The defendant Baker made a return to a rule issued against him to show cause. From that return it appeared that the Santa Fé Pacific Railroad Company specially appeared in the action for the purpose of moving and did move to quash the service of process, upon grounds set forth in an affidavit of its president. In that affidavit Ripley stated that when served with summons he was only a passenger on a railroad train passing through the Territory; that the company had its office in the city of New York, while its land commissioner had an office at Topeka, Kansas, and its president an office at Chicago, Illinois; that the company had no property in the Territory of New Mexico, except lands acquired by it under a foreclosure of a mortgage of the Atlantic and Pacific Railroad Company, and which lands were undisposed of; that it has had no office or place of business in the Territory since the sale of its road. This affidavit was used on the hearing of the motion to quash, and the facts stated in it were not contradicted.

The contention of the company, therefore, was that the service in question was insufficient to bring the company, personally, before the court.

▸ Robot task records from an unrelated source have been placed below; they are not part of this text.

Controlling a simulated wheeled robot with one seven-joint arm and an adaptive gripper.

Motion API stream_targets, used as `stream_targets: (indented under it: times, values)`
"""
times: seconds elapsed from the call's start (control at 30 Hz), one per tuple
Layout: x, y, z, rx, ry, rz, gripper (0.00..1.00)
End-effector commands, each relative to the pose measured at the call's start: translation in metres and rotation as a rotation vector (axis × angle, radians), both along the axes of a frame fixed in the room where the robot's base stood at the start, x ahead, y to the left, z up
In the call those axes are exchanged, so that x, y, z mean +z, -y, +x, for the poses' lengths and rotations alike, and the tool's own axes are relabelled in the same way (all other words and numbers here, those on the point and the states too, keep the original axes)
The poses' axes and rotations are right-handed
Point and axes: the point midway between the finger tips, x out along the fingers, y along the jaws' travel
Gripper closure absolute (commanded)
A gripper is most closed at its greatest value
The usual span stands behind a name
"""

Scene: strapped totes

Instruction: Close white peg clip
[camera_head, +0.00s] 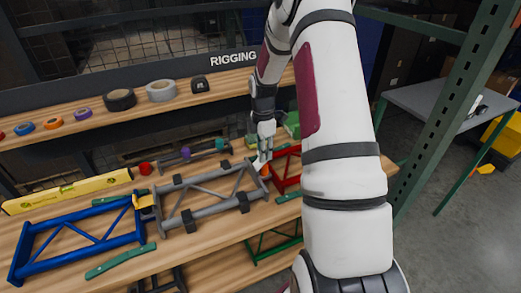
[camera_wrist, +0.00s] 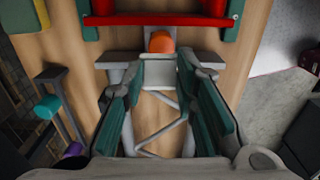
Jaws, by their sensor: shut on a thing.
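The white peg clip (camera_head: 259,162) stands tilted at the right end of the grey truss frame (camera_head: 210,197), beside an orange peg (camera_head: 265,169). In the wrist view the pale clip (camera_wrist: 161,72) lies between my fingertips, just below the orange peg (camera_wrist: 161,42). My gripper (camera_head: 264,153) reaches down over the clip and is shut on it; it also shows in the wrist view (camera_wrist: 163,78), with its fingers spread to the clip's width. The grey frame (camera_wrist: 160,130) runs beneath my fingers. My fingers partly hide the clip's sides.
A yellow level (camera_head: 68,191) is behind. Tape rolls (camera_head: 120,99) line the upper shelf. A green post (camera_head: 455,110) stands at right.

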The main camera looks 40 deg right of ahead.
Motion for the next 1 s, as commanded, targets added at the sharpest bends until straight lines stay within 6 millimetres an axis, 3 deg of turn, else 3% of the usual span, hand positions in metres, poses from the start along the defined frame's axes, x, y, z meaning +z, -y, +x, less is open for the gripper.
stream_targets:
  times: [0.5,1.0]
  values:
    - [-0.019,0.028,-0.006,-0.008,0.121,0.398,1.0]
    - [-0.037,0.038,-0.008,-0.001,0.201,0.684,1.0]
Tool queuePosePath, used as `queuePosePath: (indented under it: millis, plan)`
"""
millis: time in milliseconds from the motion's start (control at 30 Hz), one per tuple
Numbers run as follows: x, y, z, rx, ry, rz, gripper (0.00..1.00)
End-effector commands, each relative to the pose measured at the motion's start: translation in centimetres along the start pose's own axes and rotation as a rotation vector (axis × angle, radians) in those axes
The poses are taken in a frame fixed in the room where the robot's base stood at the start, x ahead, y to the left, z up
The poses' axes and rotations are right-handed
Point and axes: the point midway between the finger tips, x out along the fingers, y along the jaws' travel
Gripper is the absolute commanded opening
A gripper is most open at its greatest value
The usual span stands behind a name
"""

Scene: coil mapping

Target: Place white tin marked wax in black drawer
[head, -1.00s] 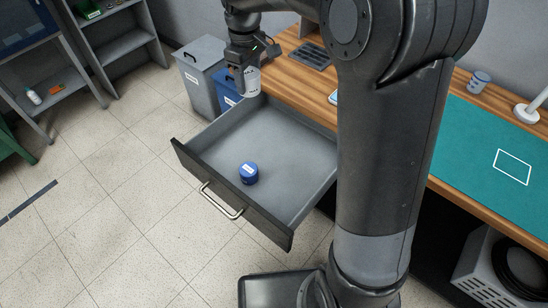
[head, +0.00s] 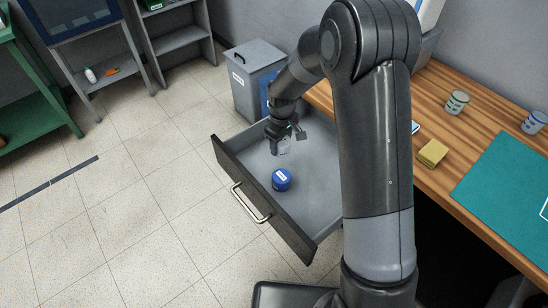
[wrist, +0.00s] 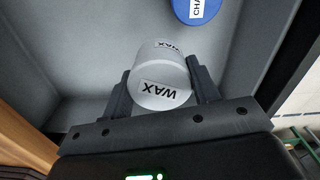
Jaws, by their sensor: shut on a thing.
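The white tin marked WAX (wrist: 163,82) sits between the two fingers of my gripper (wrist: 160,88) in the wrist view, its label readable. My gripper (head: 284,143) is shut on the tin. In the head view the pale tin (head: 285,149) shows below the gripper, inside the outline of the open drawer. The drawer has a black front (head: 262,203) with a metal handle and a grey interior. I cannot tell whether the tin touches the drawer floor.
A blue tin (head: 281,180) stands in the drawer, nearer its front; it also shows in the wrist view (wrist: 197,9). Drawer floor around it is clear. The wooden worktop (head: 480,135) holds a yellow sponge (head: 433,153) and a striped tin (head: 457,103). Grey bin (head: 258,85) stands behind.

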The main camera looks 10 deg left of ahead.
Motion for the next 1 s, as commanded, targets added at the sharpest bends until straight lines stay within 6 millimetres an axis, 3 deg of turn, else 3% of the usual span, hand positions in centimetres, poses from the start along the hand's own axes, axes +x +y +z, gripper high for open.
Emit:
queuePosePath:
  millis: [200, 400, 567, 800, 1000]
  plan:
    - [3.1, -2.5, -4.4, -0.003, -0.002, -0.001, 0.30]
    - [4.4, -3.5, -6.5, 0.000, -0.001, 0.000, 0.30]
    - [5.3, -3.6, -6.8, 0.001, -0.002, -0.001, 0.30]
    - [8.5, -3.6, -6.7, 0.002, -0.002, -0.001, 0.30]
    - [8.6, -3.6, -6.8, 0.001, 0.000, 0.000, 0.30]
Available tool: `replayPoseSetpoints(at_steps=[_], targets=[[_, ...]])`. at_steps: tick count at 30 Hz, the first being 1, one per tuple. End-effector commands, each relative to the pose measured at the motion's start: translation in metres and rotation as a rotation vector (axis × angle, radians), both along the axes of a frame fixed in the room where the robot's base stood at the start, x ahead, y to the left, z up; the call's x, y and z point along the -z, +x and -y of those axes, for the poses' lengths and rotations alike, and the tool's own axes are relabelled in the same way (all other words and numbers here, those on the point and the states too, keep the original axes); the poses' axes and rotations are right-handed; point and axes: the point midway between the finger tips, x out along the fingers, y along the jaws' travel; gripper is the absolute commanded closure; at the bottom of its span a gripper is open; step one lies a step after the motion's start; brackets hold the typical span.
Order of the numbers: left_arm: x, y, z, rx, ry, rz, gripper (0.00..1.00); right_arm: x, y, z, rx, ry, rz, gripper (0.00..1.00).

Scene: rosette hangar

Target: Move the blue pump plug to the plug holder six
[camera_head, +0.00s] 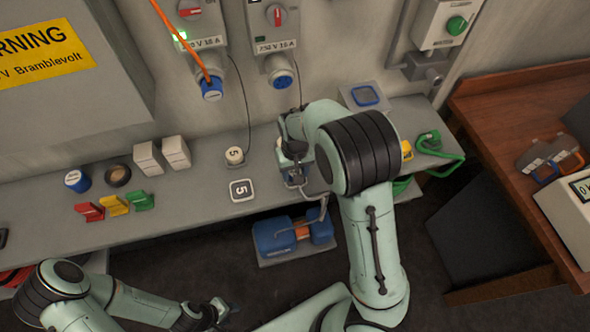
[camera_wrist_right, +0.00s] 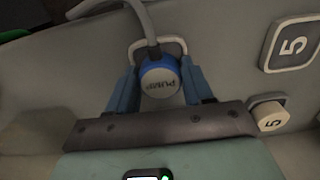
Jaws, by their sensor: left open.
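The blue pump plug (camera_wrist_right: 160,78), with a white face marked PUMP, sits between the blue fingers of my right gripper (camera_wrist_right: 158,92) in the right wrist view. Both fingers appear to touch its sides, and a grey cable rises from it. In the head view the right gripper (camera_head: 294,172) is over the bench's front part, partly covered by its own arm. A tile marked 5 (camera_head: 241,190) and a cream round piece marked 5 (camera_head: 234,155) are left of it. I cannot make out any marking for holder six. My left gripper (camera_head: 217,312) is open and empty, low in front of the bench.
A blue pump (camera_head: 290,238) stands below the bench edge. Left on the bench (camera_head: 60,225) are a blue cup-like piece (camera_head: 77,180), coloured clips and white blocks (camera_head: 163,155). Wall switch boxes (camera_head: 270,40) hang behind. A wooden desk (camera_head: 515,110) is at right.

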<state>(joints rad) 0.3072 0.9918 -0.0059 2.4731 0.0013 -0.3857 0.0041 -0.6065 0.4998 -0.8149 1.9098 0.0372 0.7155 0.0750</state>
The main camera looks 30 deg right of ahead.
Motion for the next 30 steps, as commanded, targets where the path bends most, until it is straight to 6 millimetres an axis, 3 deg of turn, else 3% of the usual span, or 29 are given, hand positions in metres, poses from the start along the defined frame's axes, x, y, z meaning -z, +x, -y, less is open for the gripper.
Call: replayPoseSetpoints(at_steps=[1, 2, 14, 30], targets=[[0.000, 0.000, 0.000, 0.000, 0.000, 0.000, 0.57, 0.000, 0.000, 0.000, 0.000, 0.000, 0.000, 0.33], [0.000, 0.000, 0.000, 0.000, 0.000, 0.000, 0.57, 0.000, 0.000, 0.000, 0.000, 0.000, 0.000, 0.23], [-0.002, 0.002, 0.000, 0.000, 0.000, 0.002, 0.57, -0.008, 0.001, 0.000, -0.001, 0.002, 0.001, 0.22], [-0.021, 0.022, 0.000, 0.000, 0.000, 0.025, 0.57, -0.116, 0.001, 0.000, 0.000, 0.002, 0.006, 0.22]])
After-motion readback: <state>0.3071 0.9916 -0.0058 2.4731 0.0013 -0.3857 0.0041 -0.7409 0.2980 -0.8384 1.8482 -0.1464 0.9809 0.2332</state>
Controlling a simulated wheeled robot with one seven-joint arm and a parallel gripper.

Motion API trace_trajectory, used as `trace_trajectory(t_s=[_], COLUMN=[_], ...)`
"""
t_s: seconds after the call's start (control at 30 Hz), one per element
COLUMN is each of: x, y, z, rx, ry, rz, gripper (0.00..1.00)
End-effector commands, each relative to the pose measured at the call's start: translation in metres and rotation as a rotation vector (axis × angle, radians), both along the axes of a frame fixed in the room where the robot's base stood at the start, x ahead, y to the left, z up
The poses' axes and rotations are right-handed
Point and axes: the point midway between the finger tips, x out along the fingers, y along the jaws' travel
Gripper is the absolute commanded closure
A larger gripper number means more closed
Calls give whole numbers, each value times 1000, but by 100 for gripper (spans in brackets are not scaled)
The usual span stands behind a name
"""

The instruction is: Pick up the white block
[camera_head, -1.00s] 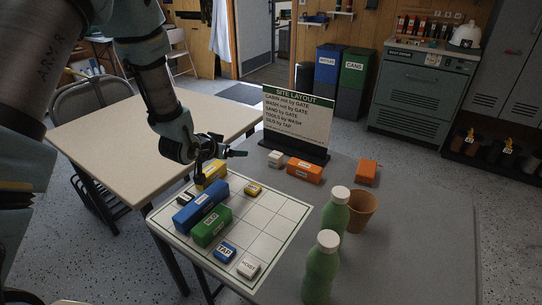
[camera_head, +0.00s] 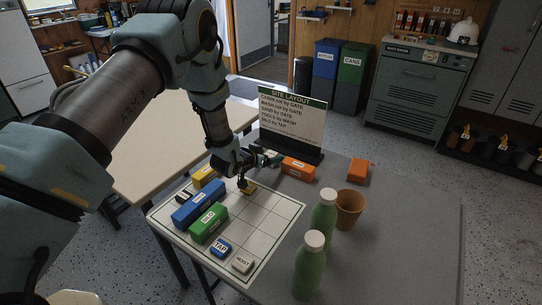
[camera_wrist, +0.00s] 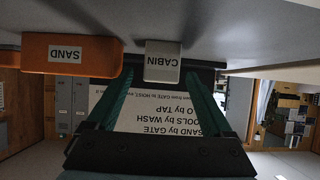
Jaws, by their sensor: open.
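The white block (camera_wrist: 162,62), labelled CABIN, shows upside down in the wrist view. It lies between the lines of my two green fingers, close to their tips; I cannot tell whether it is between them or just beyond. In the head view my gripper (camera_head: 265,158) is low over the grey table in front of the sign, and it mostly hides this block. My gripper also shows in the wrist view (camera_wrist: 160,76), with its fingers apart and nothing clamped.
The orange SAND block (camera_head: 298,169) sits right of my gripper, close by. The sign (camera_head: 292,118) stands just behind. Green bottles (camera_head: 309,270) and a brown cup (camera_head: 349,207) stand to the right.

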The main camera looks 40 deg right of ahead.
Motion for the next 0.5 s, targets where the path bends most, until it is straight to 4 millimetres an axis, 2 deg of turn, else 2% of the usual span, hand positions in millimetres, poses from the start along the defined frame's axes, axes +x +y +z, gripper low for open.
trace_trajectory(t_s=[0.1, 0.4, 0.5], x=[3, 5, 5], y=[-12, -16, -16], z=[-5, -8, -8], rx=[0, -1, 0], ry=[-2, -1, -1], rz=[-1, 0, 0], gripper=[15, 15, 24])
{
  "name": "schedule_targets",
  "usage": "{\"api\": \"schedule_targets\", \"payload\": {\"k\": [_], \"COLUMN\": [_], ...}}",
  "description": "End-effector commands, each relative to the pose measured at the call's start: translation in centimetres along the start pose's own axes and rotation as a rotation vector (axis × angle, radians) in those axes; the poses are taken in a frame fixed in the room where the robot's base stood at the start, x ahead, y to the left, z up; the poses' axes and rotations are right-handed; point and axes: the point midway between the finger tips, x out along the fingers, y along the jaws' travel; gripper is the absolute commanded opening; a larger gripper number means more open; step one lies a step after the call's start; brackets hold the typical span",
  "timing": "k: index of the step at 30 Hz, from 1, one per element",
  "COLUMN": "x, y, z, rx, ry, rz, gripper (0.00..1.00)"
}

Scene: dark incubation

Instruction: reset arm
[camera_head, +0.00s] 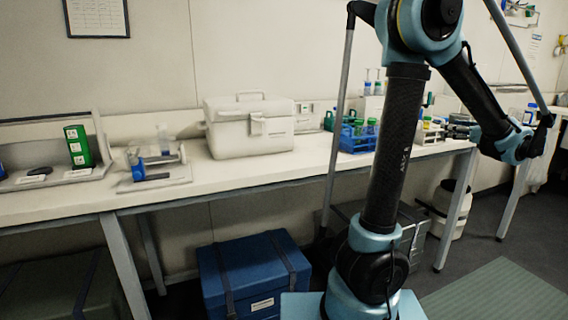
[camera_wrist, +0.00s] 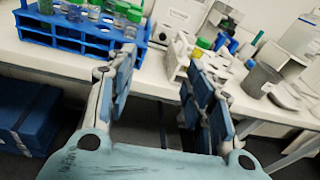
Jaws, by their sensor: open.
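My gripper (camera_wrist: 160,92) is open in the wrist view, with its two blue-padded fingers apart and nothing between them. Beyond the fingertips is the front edge of the white bench. In the head view my gripper (camera_head: 462,127) is at the end of my arm, in front of the bench on the right side. It is small there and its fingers are hard to make out. My arm rises in the middle of the head view and bends down to the right.
A blue rack (camera_wrist: 70,36) with several tubes and a white rack (camera_wrist: 178,60) stand on the bench (camera_head: 240,176). A white cooler box (camera_head: 246,128) stands left of my arm. A blue chest (camera_head: 252,272) and a white bucket (camera_head: 450,207) are below the bench.

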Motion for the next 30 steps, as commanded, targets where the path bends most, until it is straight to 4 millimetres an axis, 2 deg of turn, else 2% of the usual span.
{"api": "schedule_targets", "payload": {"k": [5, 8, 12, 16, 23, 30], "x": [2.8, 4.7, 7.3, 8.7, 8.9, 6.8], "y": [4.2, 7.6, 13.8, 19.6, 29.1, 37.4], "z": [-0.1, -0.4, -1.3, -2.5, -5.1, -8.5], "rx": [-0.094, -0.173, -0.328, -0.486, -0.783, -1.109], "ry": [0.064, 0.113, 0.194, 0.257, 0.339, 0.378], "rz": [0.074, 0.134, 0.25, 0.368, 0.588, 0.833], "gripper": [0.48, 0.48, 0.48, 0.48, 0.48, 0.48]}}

The return of the judge also stated that the actions in ejectment brought by the railroad company against trespasses upon its property were instituted prior to the sale of its railroad property and franchises to the Atchison, Topeka and Santa Fé Railroad Company; and that the refusal of the judge to assume jurisdiction in the case referred to was upon the ground that the service upon Ripley as president of the company was not, in his opinion, sufficient to subject it personally to the jurisdiction of the court.

Argument for Appellant.

196 U. S.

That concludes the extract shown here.